The real problem is, that for some people, it’s simply bad business, at least as their shortsighted perspectives would have it. They won’t sell as much of what they mine or pump from the earth. The government might not allow them to sell their big gas guzzlers that turn high profits. There are some people for whom people seeking alternatives and being able to seek alternatives is just unacceptable.

And those people have help from folks like Rick Perry. Folks who have no problem with arguing with the science in order to help their friends.

Well, you can argue with science, but nature is deaf to such appeals. Nature, however, does not change it’s rules in response to what they do. It maintains it’s non-intelligent, but highly complex, highly fed-back way of absorbing any and every variation that takes place and spitting out a result. These results are predictable in principle, but the feedbacks and the iterations it takes for humans like us to accurately figure out those feedbacks makes it difficult to predict things specifically in the long term.

But you can get a general idea of where things will go. Chaos theory in climate studies does make it nearly impossible to get a precise answer as to the consequences of our behavior, but it doesn’t keep us from defining a range of possible outcomes, or from modelling how we got where we are today with the initial conditions we already know of.

Suffice it to say, Rick Perry and every conservative who agrees with him has their collective heads in the sand. They can rant about socialist conspiracies, but their is nothing that says that the alternative to a fossil-fuel dependent capitalist society is necessarily a socialist one. That’s just a scare-tactic, really, a way to push things into the subjective, confounded world of politics, where people can argue the objective world to death, rather than keep in in the rather resolvable world of science.

I’m firm in my belief that the time to act is now. I’m also firm in my preference that we do this before a drastic change in our way of life is necessary, or before results are locked in that give us no opportunity to respond effectively.

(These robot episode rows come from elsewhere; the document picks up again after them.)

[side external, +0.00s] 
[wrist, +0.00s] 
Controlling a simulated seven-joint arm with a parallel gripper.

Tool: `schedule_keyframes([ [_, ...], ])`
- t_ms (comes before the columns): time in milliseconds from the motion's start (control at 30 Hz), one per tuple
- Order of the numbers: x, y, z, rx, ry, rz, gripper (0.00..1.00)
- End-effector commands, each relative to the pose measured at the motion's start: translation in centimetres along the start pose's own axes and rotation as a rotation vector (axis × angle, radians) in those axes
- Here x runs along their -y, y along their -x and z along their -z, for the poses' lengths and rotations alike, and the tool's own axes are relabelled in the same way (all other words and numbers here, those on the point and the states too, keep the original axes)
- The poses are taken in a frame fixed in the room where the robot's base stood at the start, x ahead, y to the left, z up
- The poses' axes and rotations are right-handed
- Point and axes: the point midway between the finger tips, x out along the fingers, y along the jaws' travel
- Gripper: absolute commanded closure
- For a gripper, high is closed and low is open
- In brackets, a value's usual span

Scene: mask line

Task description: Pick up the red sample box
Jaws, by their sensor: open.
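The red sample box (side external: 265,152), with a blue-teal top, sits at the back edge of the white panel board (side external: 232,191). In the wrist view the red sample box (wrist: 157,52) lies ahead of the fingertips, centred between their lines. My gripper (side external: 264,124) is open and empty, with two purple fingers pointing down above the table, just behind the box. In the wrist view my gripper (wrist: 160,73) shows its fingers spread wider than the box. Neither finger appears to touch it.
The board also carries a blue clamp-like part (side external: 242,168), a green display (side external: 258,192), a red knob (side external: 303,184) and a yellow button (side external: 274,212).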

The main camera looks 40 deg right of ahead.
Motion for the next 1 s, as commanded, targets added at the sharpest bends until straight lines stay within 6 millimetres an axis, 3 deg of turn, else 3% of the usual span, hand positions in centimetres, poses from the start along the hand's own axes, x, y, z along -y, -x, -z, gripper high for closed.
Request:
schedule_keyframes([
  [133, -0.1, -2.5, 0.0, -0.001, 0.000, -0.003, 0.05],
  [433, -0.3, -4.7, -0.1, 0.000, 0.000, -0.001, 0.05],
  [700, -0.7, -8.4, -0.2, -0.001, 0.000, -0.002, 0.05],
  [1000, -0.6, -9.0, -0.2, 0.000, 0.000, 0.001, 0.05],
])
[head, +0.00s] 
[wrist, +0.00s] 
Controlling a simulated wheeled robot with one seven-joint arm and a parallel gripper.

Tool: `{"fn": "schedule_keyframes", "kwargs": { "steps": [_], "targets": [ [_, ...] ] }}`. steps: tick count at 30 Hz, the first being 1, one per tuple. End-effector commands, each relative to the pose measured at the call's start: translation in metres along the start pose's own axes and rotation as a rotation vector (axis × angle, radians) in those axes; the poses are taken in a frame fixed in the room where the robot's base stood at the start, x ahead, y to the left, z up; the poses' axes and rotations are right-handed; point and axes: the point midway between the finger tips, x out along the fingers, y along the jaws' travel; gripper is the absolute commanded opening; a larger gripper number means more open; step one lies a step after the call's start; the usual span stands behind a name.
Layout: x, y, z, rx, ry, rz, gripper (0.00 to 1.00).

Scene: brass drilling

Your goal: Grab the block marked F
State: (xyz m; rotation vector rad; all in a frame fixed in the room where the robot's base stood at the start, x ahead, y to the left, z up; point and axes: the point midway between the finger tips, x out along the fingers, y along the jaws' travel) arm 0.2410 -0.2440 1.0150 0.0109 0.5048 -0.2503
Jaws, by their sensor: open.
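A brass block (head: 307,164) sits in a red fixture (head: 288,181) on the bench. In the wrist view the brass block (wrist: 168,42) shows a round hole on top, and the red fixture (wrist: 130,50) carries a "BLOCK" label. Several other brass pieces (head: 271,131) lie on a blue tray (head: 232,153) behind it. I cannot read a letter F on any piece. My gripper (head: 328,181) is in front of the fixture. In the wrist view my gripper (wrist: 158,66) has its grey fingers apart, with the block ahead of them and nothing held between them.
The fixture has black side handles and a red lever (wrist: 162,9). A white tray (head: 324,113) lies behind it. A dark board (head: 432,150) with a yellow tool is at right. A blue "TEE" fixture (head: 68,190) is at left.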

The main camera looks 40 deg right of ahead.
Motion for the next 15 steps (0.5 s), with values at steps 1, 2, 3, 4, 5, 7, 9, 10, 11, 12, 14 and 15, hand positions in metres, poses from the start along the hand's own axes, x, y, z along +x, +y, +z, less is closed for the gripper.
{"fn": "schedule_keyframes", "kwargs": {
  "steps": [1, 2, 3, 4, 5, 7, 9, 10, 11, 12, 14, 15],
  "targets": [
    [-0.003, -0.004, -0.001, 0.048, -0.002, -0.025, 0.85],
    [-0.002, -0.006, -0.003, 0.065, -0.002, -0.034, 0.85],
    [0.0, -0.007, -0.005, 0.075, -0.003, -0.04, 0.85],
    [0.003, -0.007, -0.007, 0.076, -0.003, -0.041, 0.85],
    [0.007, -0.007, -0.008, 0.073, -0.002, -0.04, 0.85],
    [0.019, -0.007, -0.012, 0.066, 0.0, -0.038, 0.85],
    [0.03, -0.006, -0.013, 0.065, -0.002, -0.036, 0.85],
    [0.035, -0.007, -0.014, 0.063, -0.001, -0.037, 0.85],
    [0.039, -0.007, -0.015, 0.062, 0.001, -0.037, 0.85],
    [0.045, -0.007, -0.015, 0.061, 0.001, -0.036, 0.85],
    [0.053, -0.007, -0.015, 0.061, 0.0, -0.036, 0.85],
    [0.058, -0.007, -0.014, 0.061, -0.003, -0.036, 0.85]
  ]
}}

Let’s take my home state for example. If the ice sheets in Greenland and Antarctica collapse, the coastline will be redefined. If dry conditions such as this year’s become the norm, a lot of trees and vegetation will die, and what was once a fairly wet subtropical climate will become otherwise.

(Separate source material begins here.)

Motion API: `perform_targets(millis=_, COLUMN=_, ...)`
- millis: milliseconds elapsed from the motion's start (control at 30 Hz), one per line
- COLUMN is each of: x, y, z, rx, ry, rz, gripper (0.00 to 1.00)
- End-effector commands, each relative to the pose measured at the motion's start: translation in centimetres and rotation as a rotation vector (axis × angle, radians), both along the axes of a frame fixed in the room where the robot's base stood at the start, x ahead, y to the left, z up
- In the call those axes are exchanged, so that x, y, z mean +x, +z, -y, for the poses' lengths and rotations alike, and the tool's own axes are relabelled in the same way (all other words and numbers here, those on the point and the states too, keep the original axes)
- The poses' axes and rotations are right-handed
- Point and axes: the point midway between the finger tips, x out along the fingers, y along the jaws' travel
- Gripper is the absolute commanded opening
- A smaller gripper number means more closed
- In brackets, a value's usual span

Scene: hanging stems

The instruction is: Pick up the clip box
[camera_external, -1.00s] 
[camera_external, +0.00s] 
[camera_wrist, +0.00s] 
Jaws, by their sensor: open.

It’s all a matter of what kind of weather, if any, becomes the norm. Whatever it is, it probably won’t be the kind of weather for which we’ve prepared ourselves for generations. Changes in geography from rising sea levels will have their effect, too. Many of our largest cities are within close range of the oceans. It will be an expensive and bitterly frustrating task, even on the timescale of centuries that theories speak of, to move residences, ports and transportation facilities, roads, bridges, industrial, power generation, and other infrastructure.

The situation will change where crops can be grown, farm animals can be raised, and where water can be found. It will change what kind of communities can endure, and what cannot.

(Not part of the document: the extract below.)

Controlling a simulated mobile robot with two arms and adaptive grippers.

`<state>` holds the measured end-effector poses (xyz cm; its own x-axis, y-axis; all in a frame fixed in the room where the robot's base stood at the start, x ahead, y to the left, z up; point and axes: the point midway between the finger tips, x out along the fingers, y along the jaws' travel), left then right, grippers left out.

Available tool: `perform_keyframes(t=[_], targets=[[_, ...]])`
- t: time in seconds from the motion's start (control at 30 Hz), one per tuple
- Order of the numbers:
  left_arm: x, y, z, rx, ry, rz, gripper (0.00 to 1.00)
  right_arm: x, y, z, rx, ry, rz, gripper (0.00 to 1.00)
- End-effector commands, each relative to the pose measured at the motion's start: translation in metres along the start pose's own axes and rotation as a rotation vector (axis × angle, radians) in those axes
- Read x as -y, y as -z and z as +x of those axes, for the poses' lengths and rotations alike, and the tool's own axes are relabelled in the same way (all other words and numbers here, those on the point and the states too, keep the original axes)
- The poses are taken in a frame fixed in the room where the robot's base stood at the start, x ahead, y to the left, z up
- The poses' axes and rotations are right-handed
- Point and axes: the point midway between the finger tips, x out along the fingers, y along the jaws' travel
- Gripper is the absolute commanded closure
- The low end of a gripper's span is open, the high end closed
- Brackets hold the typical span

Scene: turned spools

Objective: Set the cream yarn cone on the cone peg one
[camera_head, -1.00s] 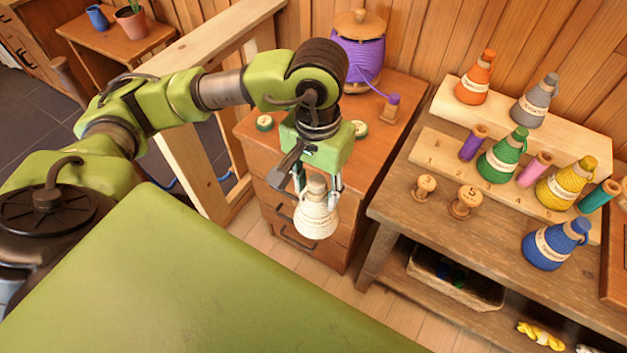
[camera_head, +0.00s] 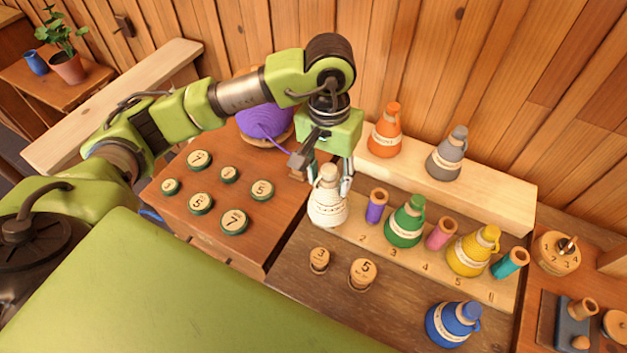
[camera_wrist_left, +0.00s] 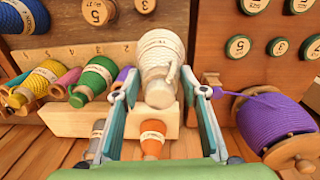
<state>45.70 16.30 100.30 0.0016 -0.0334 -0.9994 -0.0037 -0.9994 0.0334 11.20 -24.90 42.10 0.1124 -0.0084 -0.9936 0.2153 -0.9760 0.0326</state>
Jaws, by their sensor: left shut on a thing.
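The cream yarn cone (camera_head: 327,208) is held upright in my left gripper (camera_head: 330,184), whose fingers close on its narrow top. It is at the left end of the numbered pale wooden board (camera_head: 375,244), left of the purple tube (camera_head: 376,206). Cone peg one is not visible; the cone covers that end of the board. I cannot tell whether the cone touches the board. In the left wrist view the cream cone (camera_wrist_left: 160,55) sits between the two fingers, overlapping the board's end. My right gripper is not in view.
Along the board stand a green cone (camera_head: 404,222), pink tube (camera_head: 440,234), yellow cone (camera_head: 473,252) and teal tube (camera_head: 510,262). Orange (camera_head: 385,132) and grey (camera_head: 446,155) cones stand behind. A blue cone (camera_head: 452,323) and small spools (camera_head: 362,272) are in front.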

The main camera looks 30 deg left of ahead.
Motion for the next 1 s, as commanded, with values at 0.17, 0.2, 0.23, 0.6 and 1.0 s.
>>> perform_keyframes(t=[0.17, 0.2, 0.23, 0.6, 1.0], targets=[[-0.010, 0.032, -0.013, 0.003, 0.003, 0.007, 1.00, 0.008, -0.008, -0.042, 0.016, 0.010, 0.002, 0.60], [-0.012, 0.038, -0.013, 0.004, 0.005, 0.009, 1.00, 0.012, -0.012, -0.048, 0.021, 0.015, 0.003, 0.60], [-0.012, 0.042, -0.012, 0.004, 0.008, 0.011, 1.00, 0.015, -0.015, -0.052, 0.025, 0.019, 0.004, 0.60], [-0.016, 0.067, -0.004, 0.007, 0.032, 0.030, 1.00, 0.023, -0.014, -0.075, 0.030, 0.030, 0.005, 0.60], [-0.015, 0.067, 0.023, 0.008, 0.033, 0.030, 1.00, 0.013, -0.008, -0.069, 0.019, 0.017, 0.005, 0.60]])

Rather than initiate change ourselves, and adapt to the practical issues that come from that, we will be forced by blunt force necessity to undo much of what people like Rick Perry take for granted. At that point, as well, we can forget about dictating terms on what kind of economy or form of government sorts itself out. People will do what they have to do. A system like ours works best when buffered from such problems, or when it doesn’t have to deal with them at all.

Change will come to us. It already has, as a matter of fact, on many levels, and often despite our fingernail-grinding death grip on the way things were. The simple evolution of society and technology, as culture shifts and technology redefines how people interact and transact, ensure that the world we know now will not endure. The question is, will the world we see tomorrow bear a better footprint from us, one that, in its feedbacks, serves our interests better?

Or are we waiting for nature to teach us harsher lessons on top of those it has already given us this past year?

Rick Perry, and others like him, sell us the vain hope that if we just keep on defending the vested interests of a few, we’ll be able to continue things the way we are. But we won’t. Oil supplies, regardless of what estimates you get, are finite, and the scientific evidence says that continued CO2 emissions will undo the world we know. I’m not running around with my hair on fire screaming “We’re all going to die!”, but you have only to look at the scale of the issues coming from storms like Irene, and the droughts and heat waves around my neck of the woods to see that much of what we hold dear could be put to the test, a test not everything we have built or depended upon in the course of our lives will pass.

People use the (actually false) example of the frog being boiled in the water as the temperature is slowly raised to talk about these kinds of events, where change sneaks up on us. Truth is, that’s how big change typically acts, building up the pressures that lead events to come out a certain way, and releasing them. However, most of the time, we hardly realize this is happening.

In this case, the warnings have been repeated, they have been backed by a preponderance of the scientific evidence, and those who study this issue have become virtually unanimous in support of the theory.

But there are some who don’t want to heed the warning. Even worse than being the proverbial frog stupid enough to sit in the water until it’s butt is boiled, folks like Rick Perry have been told it’s a pot of water that’s going to boil them, but they’re insisting that it’s actually a Jacuzzi, and the rest of us are just party poopers.

Over the past decade, the GOP has been warned again and again that it’s getting itself into some kind of trouble, whether that’s on derivatives, deficits, wars, disaster relief, or the economic effects of austerity in a poor economy, or the consequences of the debt ceiling controversy. Again and again they are warned, and the leaders of the party instead resolve to be obstructive contrarians, simply to remain the winners in the game, and not have to listen to those they consider their political inferiors.

But however much they sell themselves on the quality of their positions, their victories are hollow, and short-termed, because if you’re not right on a practical level, being the victor of a debate is cold consolation.

Cold consolation especially, for the poor little froggies who win outcomes with heated rhetoric that their poor boiling butts can’t reckon with the consequences of. Not much either, for those who willingly stick themselves in a situation where they have to keep themselves in hot water with nature and most of the rest of the country in order to satisfy a few influential extremists, who they gave the run and control of the party to.